RECORD SET
──────────────────────────────

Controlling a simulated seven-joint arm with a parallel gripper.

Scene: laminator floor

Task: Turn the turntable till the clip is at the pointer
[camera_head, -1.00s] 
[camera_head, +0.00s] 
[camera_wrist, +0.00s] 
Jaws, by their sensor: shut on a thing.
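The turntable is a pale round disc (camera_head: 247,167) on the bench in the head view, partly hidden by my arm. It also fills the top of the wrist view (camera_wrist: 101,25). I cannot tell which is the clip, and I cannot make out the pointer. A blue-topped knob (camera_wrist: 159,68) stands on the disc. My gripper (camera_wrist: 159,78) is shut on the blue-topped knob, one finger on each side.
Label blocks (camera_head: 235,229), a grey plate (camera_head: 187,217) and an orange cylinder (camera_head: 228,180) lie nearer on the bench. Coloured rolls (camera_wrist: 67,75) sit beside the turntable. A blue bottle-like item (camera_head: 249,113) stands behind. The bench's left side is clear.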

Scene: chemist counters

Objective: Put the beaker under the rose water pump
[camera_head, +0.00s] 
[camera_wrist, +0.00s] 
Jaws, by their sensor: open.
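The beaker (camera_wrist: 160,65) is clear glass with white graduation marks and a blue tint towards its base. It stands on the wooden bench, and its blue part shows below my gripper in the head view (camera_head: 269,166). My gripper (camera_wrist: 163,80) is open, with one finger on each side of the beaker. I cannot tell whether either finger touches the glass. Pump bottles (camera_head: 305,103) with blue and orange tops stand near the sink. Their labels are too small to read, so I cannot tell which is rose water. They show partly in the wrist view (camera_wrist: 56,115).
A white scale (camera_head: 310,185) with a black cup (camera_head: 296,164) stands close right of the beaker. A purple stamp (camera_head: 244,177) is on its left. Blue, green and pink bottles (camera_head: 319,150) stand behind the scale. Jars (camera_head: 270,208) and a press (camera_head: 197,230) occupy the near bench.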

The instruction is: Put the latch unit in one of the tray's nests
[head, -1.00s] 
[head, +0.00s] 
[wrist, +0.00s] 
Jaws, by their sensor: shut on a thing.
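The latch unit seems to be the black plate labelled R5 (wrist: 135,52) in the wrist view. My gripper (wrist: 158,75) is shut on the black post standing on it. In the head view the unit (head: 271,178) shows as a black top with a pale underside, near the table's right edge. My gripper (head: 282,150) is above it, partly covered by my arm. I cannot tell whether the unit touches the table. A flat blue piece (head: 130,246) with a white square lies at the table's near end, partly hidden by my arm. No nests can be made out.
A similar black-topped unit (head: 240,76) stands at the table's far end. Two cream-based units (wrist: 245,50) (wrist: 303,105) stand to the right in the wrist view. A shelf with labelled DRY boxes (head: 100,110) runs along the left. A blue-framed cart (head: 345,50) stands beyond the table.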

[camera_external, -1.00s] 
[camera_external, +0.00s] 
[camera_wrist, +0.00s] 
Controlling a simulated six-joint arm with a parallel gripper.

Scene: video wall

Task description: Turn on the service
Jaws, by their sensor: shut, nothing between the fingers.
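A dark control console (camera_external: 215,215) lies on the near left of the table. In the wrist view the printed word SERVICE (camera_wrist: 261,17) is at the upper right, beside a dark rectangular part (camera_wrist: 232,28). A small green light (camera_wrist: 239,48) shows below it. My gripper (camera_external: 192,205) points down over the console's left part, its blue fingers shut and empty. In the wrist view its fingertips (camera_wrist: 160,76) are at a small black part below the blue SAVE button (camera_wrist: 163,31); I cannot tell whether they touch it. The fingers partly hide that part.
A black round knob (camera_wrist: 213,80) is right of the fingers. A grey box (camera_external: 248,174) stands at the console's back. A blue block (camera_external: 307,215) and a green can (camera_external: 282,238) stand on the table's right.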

──────────────────────────────

WHAT THE EXERCISE ASKS
Copy out exactly the lines running from the one with "[head, +0.00s]" to the one with "[camera_external, +0.00s]", including both ends, and nothing more.

ANSWER TO THIS PROBLEM
[head, +0.00s] 
[wrist, +0.00s] 
Jaws, by their sensor: shut on a thing.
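The latch unit seems to be the black plate labelled R5 (wrist: 135,52) in the wrist view. My gripper (wrist: 158,75) is shut on the black post standing on it. In the head view the unit (head: 271,178) shows as a black top with a pale underside, near the table's right edge. My gripper (head: 282,150) is above it, partly covered by my arm. I cannot tell whether the unit touches the table. A flat blue piece (head: 130,246) with a white square lies at the table's near end, partly hidden by my arm. No nests can be made out.
A similar black-topped unit (head: 240,76) stands at the table's far end. Two cream-based units (wrist: 245,50) (wrist: 303,105) stand to the right in the wrist view. A shelf with labelled DRY boxes (head: 100,110) runs along the left. A blue-framed cart (head: 345,50) stands beyond the table.

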[camera_external, -1.00s] 
[camera_external, +0.00s] 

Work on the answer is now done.